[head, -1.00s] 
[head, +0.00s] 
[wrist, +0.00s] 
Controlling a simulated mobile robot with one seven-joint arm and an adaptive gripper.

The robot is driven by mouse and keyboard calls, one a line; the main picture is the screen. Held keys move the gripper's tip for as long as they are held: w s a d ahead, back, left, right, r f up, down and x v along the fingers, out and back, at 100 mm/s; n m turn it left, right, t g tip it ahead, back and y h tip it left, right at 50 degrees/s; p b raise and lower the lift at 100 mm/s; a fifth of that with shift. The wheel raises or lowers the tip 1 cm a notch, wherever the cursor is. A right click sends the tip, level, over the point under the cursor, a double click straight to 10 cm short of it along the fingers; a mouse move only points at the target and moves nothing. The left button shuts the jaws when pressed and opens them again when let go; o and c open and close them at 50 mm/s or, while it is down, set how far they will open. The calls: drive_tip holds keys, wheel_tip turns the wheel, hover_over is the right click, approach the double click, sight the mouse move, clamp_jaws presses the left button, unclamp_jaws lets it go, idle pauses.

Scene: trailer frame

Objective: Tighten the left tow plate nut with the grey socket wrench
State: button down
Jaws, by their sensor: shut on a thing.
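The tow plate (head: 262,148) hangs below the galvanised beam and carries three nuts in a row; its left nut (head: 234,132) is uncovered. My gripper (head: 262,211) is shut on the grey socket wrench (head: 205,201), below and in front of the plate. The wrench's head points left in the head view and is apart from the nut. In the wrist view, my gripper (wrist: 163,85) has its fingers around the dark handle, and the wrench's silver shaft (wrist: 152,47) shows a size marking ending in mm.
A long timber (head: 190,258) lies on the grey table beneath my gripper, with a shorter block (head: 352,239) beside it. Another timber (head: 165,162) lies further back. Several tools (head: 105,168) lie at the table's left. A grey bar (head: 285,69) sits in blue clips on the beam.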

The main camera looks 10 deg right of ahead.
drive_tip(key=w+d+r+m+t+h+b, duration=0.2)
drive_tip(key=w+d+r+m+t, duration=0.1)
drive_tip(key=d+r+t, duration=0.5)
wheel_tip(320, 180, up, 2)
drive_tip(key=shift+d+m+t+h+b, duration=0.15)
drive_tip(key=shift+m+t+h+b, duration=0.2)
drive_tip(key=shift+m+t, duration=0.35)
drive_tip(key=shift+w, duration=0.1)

━━━━━━━━

**Work to complete**
Every line of the listing that holds "button" should be found and copied.

**Output**
The robot is driven by mouse and keyboard calls, one a line; the main picture is the screen. Held keys move the gripper's tip for as long as they are held: w s a d ahead, back, left, right, r f up, down and x v along the fingers, out and back, at 100 mm/s; n m turn it left, right, t g tip it ahead, back and y h tip it left, right at 50 degrees/s; p b raise and lower the lift at 100 mm/s; a fifth of that with shift. The wheel raises or lowers the tip 1 cm a notch, wherever the cursor is. A right click sends the tip, level, over the point under the cursor, a double click straight to 10 cm short of it along the fingers; a mouse move only points at the target and moves nothing. The left button shuts the jaws when pressed and opens them again when let go; o and c open and close them at 50 mm/s or, while it is down, set how far they will open. The calls: drive_tip holds keys, wheel_tip turns the wheel, hover_over is the right click, approach the double click, sight the mouse move, clamp_jaws presses the left button, unclamp_jaws lets it go, idle pauses.
State: button down

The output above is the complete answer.